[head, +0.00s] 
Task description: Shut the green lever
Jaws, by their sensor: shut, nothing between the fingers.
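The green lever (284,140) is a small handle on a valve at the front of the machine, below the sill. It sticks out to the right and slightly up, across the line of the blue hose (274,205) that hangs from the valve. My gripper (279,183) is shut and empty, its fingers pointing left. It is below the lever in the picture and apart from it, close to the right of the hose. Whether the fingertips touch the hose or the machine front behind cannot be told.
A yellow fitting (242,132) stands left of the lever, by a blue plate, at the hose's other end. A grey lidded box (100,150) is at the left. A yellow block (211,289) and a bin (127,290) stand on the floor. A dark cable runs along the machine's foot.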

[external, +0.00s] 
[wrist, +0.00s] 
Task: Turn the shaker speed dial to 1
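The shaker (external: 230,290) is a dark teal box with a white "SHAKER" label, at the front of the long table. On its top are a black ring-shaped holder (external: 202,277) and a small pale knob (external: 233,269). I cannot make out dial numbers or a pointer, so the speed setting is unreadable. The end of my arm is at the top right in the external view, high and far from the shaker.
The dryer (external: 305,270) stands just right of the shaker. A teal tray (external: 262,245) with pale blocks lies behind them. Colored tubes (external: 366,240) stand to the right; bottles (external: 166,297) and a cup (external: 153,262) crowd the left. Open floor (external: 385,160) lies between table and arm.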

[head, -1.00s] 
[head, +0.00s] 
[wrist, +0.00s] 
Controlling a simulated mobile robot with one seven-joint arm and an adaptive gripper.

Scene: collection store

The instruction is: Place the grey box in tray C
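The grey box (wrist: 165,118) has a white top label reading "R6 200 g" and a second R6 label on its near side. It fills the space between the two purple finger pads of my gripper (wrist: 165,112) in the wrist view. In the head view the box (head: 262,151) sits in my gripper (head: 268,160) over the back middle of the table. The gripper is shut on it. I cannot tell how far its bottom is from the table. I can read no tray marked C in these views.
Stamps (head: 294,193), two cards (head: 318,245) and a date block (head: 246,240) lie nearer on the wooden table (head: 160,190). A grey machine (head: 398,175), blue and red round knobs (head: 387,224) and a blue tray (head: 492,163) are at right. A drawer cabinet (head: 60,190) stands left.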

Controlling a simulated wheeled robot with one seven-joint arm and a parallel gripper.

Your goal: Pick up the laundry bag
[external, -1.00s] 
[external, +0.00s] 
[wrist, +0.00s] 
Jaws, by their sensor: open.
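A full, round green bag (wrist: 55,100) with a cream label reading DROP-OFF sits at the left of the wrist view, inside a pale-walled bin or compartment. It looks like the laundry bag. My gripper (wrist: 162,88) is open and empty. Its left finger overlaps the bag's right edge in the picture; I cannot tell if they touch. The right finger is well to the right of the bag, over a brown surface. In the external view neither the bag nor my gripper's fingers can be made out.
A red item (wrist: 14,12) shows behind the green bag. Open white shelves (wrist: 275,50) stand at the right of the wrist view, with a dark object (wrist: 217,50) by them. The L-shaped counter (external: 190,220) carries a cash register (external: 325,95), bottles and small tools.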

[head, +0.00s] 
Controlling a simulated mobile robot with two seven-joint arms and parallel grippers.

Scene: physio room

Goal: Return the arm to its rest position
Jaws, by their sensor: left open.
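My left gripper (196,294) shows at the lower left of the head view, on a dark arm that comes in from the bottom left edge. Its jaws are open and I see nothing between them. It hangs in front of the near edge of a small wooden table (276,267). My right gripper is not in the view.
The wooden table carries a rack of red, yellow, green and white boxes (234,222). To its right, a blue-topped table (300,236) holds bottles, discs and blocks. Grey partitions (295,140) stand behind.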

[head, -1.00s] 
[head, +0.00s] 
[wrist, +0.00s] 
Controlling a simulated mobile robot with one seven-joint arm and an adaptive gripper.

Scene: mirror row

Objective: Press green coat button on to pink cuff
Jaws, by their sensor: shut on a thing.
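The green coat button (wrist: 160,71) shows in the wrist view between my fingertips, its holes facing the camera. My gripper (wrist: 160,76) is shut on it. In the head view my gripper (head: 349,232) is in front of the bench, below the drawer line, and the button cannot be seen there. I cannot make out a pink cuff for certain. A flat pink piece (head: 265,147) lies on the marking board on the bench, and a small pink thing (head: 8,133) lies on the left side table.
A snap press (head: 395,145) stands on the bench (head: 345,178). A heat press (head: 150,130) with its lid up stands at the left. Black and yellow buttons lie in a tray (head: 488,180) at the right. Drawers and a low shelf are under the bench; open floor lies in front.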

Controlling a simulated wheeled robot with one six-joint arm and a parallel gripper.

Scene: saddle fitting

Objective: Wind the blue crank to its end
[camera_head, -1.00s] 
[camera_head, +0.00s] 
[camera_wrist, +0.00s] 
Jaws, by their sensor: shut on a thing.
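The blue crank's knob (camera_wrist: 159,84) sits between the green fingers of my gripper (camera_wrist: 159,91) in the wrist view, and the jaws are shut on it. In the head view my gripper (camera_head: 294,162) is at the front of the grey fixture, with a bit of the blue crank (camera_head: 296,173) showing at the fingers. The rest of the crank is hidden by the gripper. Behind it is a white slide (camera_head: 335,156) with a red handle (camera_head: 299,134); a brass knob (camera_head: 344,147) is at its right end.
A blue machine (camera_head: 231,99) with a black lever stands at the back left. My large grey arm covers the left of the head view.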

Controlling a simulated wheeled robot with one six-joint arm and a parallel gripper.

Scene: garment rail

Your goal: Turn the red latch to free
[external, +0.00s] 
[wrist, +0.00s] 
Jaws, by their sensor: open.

▶ Instruction: Look above for lines with the word "Your" and copy them all.

▶ Full solution:
Your goal: Pick up the laundry bag
Your goal: Turn the red latch to free

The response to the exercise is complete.